The system isn’t perfect. Critics most notably distance runners argue it disadvantages athletes in deep domestic scenes (Kenya, Ethiopia) where winning a national trial might only be a D or E meet. Faith Kipyegon lost crucial points in 2023 when she won the Kenyan Trials in a world-leading time but at a lower-category meet.
World Athletics responded in 2024 by upgrading certain national championships (Kenyan Trials, USATF Championships, etc.) to C or even B status, and the debate continues.
Road Events vs. Track: A Separate Universe
Marathons and race walks operate under a slightly different system. Only your two best marathons in the 24-month window count, and there’s a massive emphasis on label races:
- World Marathon Majors + AbbottWMM Wanda Age Group Championships: highest multipliers
- Platinum Label: 1.00
- Gold Label: 0.90
Eliud Kipchoge’s 2:01:09 in Berlin 2023 still carried him deep into 2025 rankings despite limited racing afterward.
What Fans Should Watch in 2026 and Beyond
With the World Championships in Tokyo scheduled for September 2025 now in the rearview, the 2026 season is already taking shape. The next major overhaul comes in 2027 when World Athletics plans to introduce “dynamic scoring tables” that update annually instead of every few years, meaning today’s 12.80 in the women’s 100m hurdles might not be worth the same points in 2028 that it is today.

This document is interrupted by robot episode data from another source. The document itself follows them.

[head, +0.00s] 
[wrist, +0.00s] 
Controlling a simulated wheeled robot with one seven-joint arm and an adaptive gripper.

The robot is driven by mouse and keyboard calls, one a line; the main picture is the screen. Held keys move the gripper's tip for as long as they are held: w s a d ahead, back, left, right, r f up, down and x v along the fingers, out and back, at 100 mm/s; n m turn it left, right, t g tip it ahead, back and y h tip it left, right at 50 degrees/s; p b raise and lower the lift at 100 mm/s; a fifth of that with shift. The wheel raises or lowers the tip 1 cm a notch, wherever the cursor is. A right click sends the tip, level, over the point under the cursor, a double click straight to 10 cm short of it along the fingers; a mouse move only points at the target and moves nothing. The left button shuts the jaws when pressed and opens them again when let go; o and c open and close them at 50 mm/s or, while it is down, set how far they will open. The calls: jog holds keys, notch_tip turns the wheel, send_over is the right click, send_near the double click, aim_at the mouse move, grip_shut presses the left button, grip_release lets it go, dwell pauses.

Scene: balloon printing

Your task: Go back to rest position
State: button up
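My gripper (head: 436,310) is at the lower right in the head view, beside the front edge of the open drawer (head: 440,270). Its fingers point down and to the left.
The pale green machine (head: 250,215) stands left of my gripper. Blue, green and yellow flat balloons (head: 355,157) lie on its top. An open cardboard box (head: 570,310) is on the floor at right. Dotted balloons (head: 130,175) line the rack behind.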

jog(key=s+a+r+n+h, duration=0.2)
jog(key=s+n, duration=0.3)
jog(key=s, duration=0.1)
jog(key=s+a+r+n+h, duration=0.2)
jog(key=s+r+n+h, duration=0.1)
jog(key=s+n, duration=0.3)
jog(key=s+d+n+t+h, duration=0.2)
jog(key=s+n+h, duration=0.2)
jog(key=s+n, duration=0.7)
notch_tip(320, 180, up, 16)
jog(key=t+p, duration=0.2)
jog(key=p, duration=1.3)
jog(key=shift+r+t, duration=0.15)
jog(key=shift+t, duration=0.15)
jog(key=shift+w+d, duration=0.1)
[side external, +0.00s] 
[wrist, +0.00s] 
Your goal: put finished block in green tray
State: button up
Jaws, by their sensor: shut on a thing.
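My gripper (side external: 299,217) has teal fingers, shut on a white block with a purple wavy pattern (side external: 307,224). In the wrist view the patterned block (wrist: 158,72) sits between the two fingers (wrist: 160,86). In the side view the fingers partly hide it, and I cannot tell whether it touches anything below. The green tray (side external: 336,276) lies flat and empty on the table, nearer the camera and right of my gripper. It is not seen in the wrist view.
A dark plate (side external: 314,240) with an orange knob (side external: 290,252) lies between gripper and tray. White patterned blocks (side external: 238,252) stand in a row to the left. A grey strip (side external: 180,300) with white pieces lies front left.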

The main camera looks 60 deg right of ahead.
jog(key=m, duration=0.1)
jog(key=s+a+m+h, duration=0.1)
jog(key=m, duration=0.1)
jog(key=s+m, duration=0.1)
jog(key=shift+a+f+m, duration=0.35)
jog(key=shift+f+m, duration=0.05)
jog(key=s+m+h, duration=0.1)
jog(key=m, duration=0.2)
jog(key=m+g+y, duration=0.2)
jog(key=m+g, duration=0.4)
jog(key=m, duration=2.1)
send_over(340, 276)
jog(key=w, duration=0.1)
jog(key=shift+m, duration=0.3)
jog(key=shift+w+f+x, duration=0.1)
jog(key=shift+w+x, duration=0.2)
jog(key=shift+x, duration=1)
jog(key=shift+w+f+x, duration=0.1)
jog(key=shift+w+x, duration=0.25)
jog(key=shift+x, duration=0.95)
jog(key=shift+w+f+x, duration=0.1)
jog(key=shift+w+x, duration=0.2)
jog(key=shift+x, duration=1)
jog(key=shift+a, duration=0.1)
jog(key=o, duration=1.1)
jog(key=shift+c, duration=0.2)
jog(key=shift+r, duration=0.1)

For now, though, the message to athletes is clear: chase big meets, win when it matters, and stack depth. As Letsile Tebogo said after becoming the first man under 19.50 in the 200m in 2024, “I don’t just look at the clock anymore. I look at the meet permit and the start list. That’s the game now.”
In a sport that once prided itself on pure performance, the World Rankings have added chess-like strategy. Love it or hate it, it’s the system that decides who stands on the line when the stakes are highest and in 2025, no track fan can afford to ignore it.